[<prev] [next>] [<thread-prev] [thread-next>] [day] [month] [year] [list]
Message-ID: <586BD734.7020105@gmail.com>
Date: Tue, 3 Jan 2017 08:54:12 -0800
From: John Fastabend <john.fastabend@...il.com>
To: Jason Wang <jasowang@...hat.com>, mst@...hat.com
Cc: john.r.fastabend@...el.com, netdev@...r.kernel.org,
alexei.starovoitov@...il.com, daniel@...earbox.net
Subject: Re: [RFC PATCH] virtio_net: XDP support for adjust_head
On 17-01-02 10:01 PM, Jason Wang wrote:
>
>
> On 2017年01月03日 03:44, John Fastabend wrote:
>> Add support for XDP adjust head by allocating a 256B header region
>> that XDP programs can grow into. This is only enabled when a XDP
>> program is loaded.
>>
>> In order to ensure that we do not have to unwind queue headroom push
>> queue setup below bpf_prog_add. It reads better to do a prog ref
>> unwind vs another queue setup call.
>>
>> : There is a problem with this patch as is. When xdp prog is loaded
>> the old buffers without the 256B headers need to be flushed so that
>> the bpf prog has the necessary headroom. This patch does this by
>> calling the virtqueue_detach_unused_buf() and followed by the
>> virtnet_set_queues() call to reinitialize the buffers. However I
>> don't believe this is safe per comment in virtio_ring this API
>> is not valid on an active queue and the only thing we have done
>> here is napi_disable/napi_enable wrappers which doesn't do anything
>> to the emulation layer.
>>
>> So the RFC is really to find the best solution to this problem.

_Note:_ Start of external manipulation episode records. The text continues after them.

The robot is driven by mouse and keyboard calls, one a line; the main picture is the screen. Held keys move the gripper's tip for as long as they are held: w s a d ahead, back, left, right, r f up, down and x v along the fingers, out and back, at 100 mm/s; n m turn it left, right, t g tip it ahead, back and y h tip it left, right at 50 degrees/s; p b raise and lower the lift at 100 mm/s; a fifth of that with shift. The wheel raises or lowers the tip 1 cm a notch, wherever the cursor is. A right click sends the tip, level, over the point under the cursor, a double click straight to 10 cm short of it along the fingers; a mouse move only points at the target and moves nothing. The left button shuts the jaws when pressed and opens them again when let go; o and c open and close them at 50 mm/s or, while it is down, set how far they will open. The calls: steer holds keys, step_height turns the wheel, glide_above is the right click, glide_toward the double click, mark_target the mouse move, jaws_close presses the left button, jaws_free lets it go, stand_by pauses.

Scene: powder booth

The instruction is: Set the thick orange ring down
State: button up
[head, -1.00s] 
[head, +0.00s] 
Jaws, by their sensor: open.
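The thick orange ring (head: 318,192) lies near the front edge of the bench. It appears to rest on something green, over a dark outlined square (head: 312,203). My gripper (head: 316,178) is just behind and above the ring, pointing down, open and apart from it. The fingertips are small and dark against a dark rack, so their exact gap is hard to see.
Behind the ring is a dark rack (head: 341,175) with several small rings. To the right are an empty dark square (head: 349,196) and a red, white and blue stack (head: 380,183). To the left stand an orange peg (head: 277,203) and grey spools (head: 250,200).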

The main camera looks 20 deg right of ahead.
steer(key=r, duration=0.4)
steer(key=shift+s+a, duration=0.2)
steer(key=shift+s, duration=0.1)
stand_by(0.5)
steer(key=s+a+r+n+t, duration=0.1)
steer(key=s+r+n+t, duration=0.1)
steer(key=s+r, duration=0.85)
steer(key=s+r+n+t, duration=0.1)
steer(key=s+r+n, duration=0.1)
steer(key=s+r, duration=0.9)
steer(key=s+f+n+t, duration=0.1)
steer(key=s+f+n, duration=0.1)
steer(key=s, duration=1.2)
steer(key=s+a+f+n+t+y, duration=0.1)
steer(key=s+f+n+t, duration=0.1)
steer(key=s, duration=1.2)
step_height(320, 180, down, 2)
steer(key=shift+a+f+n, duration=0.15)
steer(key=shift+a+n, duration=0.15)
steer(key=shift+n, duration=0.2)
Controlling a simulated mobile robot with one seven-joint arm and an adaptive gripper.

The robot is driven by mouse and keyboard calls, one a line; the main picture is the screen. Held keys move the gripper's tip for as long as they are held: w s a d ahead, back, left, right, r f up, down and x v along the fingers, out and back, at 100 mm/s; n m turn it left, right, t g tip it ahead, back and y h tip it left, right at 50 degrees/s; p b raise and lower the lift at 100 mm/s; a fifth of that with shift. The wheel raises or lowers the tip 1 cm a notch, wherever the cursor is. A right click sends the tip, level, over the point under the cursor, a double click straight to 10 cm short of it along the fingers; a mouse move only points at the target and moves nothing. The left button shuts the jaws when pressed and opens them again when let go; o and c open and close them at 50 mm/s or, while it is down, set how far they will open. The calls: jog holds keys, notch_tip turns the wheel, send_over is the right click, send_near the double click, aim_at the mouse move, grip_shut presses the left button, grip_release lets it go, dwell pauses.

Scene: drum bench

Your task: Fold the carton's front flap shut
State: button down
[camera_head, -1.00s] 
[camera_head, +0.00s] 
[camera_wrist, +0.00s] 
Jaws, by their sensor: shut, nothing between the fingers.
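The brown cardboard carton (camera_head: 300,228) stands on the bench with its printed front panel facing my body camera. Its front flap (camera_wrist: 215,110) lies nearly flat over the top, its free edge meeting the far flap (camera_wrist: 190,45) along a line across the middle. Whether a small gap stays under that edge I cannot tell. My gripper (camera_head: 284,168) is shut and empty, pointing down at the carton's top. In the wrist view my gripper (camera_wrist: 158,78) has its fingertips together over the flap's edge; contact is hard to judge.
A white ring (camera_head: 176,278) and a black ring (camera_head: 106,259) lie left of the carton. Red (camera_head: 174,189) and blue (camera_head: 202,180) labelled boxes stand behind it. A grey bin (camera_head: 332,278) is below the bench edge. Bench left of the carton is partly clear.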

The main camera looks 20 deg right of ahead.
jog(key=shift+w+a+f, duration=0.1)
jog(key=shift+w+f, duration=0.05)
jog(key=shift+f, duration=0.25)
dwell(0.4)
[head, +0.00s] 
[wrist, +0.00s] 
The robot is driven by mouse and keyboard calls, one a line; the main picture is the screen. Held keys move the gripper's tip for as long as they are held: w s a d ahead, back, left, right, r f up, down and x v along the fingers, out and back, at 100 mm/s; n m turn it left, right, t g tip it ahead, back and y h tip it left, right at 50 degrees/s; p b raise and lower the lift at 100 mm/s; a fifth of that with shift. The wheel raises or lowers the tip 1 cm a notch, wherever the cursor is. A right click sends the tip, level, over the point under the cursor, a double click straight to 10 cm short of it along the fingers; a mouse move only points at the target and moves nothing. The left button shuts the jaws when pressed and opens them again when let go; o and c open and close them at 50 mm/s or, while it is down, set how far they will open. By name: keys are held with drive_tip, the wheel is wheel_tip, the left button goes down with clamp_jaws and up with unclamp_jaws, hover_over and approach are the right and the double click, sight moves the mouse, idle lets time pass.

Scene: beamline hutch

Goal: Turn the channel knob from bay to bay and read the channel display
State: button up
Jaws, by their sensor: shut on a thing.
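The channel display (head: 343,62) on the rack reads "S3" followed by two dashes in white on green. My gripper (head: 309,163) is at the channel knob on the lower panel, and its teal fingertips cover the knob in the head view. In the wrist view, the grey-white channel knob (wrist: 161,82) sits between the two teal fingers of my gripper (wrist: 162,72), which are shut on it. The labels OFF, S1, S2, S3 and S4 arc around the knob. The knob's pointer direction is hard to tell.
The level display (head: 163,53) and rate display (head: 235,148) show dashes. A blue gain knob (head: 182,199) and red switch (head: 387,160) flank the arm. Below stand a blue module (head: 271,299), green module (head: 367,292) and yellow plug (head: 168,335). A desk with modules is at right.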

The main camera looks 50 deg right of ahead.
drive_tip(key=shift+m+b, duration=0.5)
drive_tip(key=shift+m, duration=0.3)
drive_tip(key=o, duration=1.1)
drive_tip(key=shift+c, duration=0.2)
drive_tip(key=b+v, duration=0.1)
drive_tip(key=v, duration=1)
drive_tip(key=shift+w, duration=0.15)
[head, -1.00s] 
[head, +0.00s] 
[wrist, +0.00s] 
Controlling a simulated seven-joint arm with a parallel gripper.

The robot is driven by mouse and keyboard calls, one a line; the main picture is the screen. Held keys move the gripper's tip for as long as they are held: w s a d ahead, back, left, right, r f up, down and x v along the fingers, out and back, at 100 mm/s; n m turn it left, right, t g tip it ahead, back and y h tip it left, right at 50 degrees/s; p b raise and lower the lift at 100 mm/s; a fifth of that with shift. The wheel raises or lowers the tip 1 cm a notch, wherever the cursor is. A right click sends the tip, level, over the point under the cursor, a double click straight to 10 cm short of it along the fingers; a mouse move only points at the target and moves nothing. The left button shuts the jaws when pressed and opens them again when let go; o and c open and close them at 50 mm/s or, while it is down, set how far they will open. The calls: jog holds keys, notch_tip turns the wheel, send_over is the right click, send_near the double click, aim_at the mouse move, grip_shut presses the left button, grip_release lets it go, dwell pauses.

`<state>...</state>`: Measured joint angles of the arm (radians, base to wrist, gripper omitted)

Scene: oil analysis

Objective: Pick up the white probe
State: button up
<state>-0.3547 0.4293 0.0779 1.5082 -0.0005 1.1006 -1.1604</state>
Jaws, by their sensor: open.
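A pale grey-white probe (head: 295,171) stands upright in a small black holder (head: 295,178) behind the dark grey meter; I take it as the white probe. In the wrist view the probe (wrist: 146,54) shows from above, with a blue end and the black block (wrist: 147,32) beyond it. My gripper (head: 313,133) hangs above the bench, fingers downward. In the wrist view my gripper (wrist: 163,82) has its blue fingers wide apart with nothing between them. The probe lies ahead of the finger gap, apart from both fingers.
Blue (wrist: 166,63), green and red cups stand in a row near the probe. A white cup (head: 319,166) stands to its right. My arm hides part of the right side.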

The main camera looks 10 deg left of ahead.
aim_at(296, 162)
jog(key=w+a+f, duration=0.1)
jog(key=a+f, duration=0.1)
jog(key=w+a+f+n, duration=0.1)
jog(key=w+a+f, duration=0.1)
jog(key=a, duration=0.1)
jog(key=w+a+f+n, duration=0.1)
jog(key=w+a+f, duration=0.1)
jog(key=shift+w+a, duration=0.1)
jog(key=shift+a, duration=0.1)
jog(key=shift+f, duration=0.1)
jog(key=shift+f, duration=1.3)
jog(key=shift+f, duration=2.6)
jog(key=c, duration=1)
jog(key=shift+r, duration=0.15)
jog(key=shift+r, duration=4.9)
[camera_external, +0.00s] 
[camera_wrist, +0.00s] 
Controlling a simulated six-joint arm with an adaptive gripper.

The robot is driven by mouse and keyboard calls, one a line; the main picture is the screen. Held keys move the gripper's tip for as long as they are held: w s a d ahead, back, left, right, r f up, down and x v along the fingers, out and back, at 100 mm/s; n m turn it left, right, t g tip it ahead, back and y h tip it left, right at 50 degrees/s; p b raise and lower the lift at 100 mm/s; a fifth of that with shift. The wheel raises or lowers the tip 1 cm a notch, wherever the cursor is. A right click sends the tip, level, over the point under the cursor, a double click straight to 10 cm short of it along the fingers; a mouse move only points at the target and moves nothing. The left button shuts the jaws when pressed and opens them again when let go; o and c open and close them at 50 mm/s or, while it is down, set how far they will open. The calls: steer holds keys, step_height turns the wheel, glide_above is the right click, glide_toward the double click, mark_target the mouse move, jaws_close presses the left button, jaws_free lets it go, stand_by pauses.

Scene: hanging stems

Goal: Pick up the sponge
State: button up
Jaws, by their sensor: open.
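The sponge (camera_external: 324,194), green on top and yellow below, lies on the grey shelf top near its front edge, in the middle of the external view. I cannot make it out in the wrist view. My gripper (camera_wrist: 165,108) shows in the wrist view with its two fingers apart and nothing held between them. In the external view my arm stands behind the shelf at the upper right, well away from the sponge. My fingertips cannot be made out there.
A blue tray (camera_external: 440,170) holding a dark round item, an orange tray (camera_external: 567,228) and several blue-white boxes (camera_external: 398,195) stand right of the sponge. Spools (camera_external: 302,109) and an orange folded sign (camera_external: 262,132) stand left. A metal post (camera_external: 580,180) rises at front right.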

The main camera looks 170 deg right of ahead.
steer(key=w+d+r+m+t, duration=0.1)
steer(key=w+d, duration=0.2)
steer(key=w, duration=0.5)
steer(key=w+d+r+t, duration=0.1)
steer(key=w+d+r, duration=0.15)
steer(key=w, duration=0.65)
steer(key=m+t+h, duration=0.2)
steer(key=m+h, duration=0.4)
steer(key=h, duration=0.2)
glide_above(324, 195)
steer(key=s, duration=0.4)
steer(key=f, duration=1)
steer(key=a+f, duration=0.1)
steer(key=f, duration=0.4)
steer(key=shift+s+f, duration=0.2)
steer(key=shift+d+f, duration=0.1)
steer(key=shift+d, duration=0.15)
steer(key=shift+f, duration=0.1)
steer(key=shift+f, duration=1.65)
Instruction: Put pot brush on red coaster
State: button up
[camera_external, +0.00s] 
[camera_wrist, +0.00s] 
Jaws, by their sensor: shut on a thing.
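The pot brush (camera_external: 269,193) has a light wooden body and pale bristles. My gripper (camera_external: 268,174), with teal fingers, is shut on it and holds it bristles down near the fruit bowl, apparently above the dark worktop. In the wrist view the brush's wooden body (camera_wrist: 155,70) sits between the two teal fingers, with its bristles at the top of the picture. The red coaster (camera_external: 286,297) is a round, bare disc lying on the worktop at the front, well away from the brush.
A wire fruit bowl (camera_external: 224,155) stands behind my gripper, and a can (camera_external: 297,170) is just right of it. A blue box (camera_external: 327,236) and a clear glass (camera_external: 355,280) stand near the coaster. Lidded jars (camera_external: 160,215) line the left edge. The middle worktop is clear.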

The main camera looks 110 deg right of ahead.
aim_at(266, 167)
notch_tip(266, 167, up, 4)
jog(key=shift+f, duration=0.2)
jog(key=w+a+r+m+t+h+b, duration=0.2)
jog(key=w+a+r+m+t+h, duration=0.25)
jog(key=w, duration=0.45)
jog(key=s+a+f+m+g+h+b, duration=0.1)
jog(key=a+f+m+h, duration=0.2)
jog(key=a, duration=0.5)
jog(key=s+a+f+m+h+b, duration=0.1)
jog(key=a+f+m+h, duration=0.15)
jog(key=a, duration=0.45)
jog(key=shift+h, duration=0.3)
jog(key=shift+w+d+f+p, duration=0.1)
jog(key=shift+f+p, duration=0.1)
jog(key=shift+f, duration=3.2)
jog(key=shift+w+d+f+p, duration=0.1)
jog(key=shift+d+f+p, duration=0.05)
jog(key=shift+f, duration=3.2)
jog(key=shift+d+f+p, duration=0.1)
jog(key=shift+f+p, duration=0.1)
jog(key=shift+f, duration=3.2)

>> A couple things come to mind, (a) always allocate the necessary
>> headroom but this is a bit of a waste (b) add some bit somewhere
>> to check if the buffer has headroom but this would mean XDP programs
>> would be broke for a cycle through the ring, (c) figure out how
>> to deactivate a queue, free the buffers and finally reallocate.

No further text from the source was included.